Frustrating though the Department's delay may be, it is not a final agency action. As the Plaintiffs concede, the Department has "continually reaffirmed its commitment, in both the Federal Register and public meetings year after year" to issue bird-specific regulations. Pls.' Mem. at 34. Indeed, that the agency "has set and missed its own deadlines more than eleven times over the course of sixteen years" suggests an ongoing, if incredibly slow, process. Id.
Allegations the issue may have "completely fallen off the regulatory agenda," or that the agency "still has done nothing to protect" avian species despite its frequent statements of intent do not support a § 706(2) action either.

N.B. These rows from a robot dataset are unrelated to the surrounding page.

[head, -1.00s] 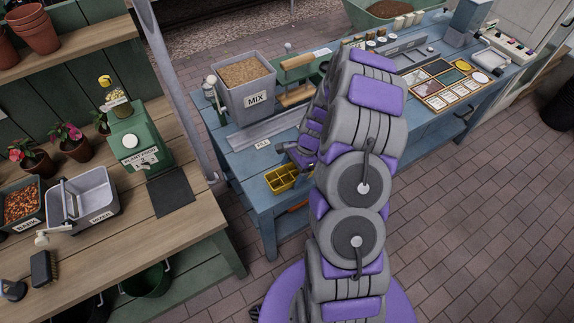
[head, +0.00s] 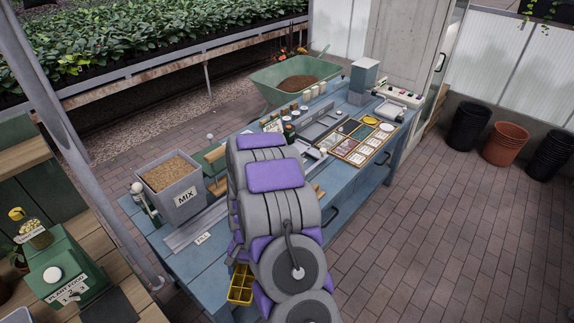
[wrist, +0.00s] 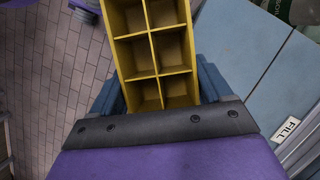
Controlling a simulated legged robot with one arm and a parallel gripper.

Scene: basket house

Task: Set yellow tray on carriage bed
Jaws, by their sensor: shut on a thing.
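The yellow tray (head: 240,285) is a small box split into several square compartments, which look empty in the wrist view (wrist: 163,73). My gripper (wrist: 160,88) is shut on the tray, with one blue-grey jaw at each side of its near end. In the head view the tray shows low beside my arm, near the front edge of the blue bench; my arm hides most of the gripper. A grey metal track (head: 197,226) runs along the bench by a FILL label (head: 203,239). I cannot pick out the carriage bed for sure; my arm covers part of the track.
A grey MIX hopper (head: 172,192) full of brown mix stands at the bench's left end. A sectioned wooden tray (head: 362,142) and a control box (head: 398,96) lie farther right. A green PLANT FOOD dispenser (head: 70,268) is on the wooden shelf at left.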

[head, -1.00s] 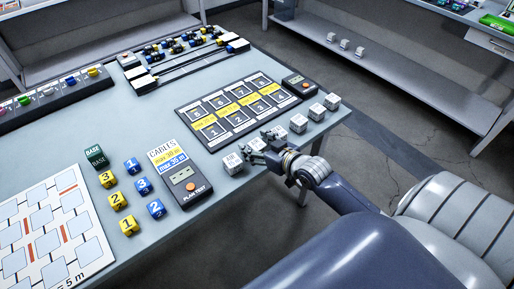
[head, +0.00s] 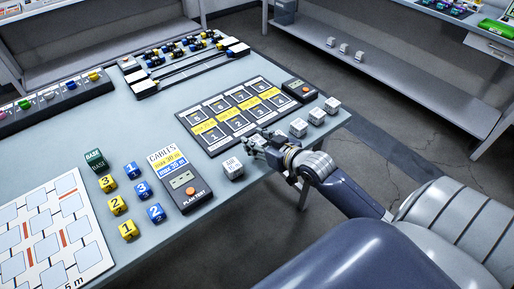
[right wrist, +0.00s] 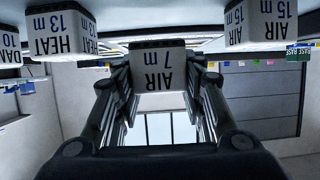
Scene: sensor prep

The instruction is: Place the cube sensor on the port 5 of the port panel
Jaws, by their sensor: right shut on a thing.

While the Department appears to have stopped setting these deadlines, see id., it has neither taken any action nor issued anything suggesting that it will not to promulgate bird-specific regulations. Some things take more time. Just ask a timberdoodle.
The Plaintiffs have thus failed to sufficiently allege facts showing a consummation of the Department's decisionmaking process about the protection of birds under the AWA. This claim must also be dismissed.

V.

*8 For these reasons, the Defendants' Motion to Dismiss will be granted. A separate order will issue.